WRITTEN INSTRUCTION: Please report every line from the material that contains the word "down".

::: DATASET CONTENT :::

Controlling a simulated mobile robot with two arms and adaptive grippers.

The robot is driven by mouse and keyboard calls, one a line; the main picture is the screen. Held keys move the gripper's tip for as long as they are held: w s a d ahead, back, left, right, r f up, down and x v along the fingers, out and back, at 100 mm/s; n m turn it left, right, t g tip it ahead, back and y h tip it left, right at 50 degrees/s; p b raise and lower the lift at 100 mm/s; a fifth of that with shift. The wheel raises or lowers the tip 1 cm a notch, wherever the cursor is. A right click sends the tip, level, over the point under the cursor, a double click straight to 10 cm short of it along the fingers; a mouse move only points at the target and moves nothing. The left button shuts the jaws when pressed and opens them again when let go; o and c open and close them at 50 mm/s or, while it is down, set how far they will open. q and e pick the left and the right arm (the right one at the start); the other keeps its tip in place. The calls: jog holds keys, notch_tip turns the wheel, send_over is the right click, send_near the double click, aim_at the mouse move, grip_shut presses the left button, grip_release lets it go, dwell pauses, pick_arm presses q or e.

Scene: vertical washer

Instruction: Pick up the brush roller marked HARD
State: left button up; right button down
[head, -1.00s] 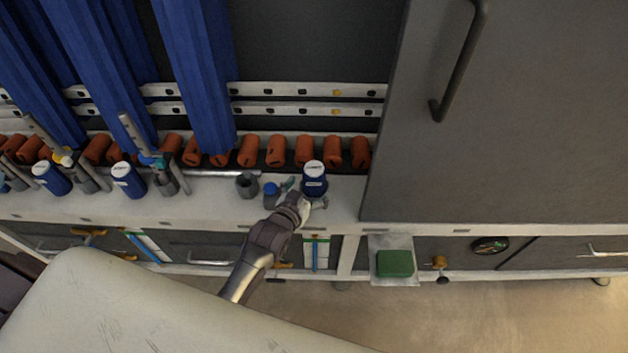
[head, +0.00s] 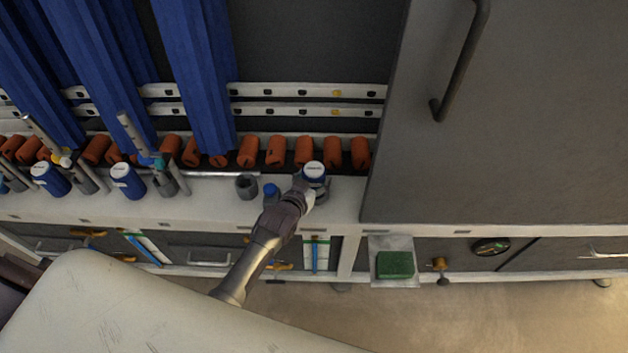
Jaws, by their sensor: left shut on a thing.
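A blue brush roller with a white labelled top (head: 314,170) is at the right end of the white ledge, beside the grey cabinet door. Its label is too small to read. My left gripper (head: 309,187) is shut on this roller from the front, and its wrist hides part of the roller's lower side. Two more blue rollers with white tops stand further left on the ledge, one near the middle (head: 128,181) and one at the far left (head: 50,179). Their labels cannot be read either. My right gripper is not in view.
A small blue-capped item (head: 271,191) and an empty grey holder (head: 247,186) stand just left of my gripper. A row of orange cylinders (head: 276,151) runs behind. Tall blue brushes (head: 200,80) hang at left. The grey door (head: 520,110) closes off the right.

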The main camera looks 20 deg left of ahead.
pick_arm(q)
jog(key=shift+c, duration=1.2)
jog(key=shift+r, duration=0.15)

:::

WRITTEN RESPONSE:
The robot is driven by mouse and keyboard calls, one a line; the main picture is the screen. Held keys move the gripper's tip for as long as they are held: w s a d ahead, back, left, right, r f up, down and x v along the fingers, out and back, at 100 mm/s; n m turn it left, right, t g tip it ahead, back and y h tip it left, right at 50 degrees/s; p b raise and lower the lift at 100 mm/s; a fifth of that with shift. The wheel raises or lowers the tip 1 cm a notch, wherever the cursor is. A right click sends the tip, level, over the point under the cursor, a double click straight to 10 cm short of it along the fingers; a mouse move only points at the target and moves nothing. The left button shuts the jaws when pressed and opens them again when let go; o and c open and close them at 50 mm/s or, while it is down, set how far they will open. q and e pick the left and the right arm (the right one at the start); the other keeps its tip in place. The calls: jog holds keys, notch_tip turns the wheel, send_over is the right click, send_near the double click, aim_at the mouse move, grip_shut presses the left button, grip_release lets it go, dwell pauses, pick_arm presses q or e.
State: left button up; right button down

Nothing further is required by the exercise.